# Start of Data in this exercise
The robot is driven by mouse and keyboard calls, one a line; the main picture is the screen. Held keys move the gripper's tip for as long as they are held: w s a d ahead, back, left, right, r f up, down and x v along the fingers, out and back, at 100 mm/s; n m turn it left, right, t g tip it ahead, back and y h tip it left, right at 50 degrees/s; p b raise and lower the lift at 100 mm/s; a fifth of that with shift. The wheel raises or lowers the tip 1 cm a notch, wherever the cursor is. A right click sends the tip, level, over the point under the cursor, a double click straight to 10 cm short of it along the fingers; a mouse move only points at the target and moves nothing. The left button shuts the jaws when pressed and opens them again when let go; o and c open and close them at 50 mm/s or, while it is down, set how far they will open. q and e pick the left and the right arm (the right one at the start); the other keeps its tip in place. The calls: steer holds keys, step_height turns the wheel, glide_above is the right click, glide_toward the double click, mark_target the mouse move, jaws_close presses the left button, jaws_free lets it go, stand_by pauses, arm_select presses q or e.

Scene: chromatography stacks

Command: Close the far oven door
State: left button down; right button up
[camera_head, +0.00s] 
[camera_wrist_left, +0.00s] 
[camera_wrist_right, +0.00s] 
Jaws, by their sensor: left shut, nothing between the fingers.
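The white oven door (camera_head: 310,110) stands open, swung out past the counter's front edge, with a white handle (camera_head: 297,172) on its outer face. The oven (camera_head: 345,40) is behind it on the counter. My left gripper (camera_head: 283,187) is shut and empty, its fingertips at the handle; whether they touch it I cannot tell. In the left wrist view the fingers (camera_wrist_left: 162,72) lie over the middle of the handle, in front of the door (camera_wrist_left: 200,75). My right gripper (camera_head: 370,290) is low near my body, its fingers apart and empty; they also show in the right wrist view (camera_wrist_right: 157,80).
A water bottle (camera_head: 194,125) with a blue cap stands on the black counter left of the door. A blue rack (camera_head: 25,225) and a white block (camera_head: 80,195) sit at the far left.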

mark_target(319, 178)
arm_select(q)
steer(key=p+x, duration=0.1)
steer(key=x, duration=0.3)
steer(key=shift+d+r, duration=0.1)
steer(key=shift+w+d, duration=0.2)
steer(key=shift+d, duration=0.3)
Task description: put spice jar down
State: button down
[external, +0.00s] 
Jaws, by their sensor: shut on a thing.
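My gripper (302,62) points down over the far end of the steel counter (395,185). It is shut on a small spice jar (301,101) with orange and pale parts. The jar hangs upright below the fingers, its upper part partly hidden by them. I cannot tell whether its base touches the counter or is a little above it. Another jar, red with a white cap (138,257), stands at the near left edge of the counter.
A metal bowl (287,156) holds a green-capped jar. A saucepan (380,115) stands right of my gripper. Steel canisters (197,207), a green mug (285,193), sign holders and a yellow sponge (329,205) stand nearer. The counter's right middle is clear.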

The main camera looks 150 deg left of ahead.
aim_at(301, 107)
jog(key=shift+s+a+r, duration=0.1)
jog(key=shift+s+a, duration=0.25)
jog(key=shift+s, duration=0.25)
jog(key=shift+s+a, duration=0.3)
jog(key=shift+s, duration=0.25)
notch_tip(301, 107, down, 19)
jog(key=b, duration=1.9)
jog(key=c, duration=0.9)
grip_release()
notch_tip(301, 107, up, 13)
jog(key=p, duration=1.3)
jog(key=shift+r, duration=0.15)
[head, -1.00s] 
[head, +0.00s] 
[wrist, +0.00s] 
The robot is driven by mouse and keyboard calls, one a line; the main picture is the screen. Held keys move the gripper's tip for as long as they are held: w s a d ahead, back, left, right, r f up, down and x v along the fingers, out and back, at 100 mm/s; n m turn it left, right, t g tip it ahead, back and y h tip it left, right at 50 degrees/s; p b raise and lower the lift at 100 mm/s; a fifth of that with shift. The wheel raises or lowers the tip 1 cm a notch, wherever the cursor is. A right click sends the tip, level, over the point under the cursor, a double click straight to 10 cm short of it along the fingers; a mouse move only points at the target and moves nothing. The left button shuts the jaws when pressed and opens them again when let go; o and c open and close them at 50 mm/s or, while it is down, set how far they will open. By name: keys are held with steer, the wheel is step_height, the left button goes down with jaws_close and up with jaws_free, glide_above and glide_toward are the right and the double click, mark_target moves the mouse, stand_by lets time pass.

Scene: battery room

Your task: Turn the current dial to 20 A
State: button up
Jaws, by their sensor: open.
# End of Data in this exercise
→ **Exercise objective**:
From the listing above, collect each line in which the string "Scene" appears.

→ **Result of this task**:
Scene: chromatography stacks
Scene: battery room

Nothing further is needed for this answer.